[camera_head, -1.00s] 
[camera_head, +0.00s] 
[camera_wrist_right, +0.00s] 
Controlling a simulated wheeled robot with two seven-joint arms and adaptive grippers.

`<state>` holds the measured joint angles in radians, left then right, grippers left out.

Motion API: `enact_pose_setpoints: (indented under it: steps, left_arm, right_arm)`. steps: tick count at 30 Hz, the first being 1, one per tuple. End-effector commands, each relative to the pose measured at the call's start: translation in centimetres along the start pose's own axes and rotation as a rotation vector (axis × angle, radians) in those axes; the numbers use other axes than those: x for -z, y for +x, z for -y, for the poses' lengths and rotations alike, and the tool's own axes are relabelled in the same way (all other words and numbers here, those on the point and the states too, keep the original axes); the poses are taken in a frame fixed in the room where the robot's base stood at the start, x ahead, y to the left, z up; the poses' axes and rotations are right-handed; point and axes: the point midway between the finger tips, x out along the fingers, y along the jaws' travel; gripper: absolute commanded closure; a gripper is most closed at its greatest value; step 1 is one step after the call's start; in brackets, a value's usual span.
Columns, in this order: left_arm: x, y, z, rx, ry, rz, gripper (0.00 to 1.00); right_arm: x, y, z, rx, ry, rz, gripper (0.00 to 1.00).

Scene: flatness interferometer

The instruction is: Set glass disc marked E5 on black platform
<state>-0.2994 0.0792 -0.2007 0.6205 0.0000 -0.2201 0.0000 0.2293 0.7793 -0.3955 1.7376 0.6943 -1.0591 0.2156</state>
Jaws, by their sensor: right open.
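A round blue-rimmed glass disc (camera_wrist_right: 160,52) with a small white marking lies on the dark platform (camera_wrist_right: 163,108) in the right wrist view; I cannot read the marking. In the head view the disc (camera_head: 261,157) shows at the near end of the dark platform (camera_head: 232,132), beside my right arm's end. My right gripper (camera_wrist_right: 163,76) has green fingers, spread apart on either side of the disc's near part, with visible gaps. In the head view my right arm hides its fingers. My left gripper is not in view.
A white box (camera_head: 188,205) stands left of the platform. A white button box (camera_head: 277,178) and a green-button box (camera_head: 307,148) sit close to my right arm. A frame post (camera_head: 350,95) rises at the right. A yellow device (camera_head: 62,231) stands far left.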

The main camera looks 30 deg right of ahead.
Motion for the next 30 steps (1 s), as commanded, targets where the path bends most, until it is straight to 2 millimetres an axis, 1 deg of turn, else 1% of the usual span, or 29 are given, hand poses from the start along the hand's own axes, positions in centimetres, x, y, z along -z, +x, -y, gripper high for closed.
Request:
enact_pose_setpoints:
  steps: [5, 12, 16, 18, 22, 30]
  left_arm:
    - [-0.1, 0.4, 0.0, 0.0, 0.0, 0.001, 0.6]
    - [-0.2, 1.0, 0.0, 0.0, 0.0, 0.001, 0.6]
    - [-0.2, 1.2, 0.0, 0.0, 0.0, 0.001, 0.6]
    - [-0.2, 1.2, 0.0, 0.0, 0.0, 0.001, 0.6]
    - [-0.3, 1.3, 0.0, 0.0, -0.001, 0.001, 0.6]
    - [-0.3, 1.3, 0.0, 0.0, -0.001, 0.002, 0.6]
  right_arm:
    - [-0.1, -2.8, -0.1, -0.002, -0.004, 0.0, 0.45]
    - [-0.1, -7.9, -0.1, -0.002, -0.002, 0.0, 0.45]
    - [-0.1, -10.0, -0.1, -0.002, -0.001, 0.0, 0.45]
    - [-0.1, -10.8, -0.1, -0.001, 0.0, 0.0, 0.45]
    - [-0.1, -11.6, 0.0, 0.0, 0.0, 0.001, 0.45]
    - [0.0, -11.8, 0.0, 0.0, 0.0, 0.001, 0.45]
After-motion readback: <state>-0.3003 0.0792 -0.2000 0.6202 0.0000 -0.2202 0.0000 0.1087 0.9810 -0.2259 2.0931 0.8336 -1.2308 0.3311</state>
● ● ● ● ●
### Exercise task
Quote exactly the lines running from the line with "[camera_head, +0.00s]" through the line with "grippers left out.", both ends included, and nothing more.

### Task answer
[camera_head, +0.00s] 
[camera_wrist_right, +0.00s] 
Controlling a simulated wheeled robot with two seven-joint arms and adaptive grippers.

`<state>` holds the measured joint angles in radians, left then right, grippers left out.

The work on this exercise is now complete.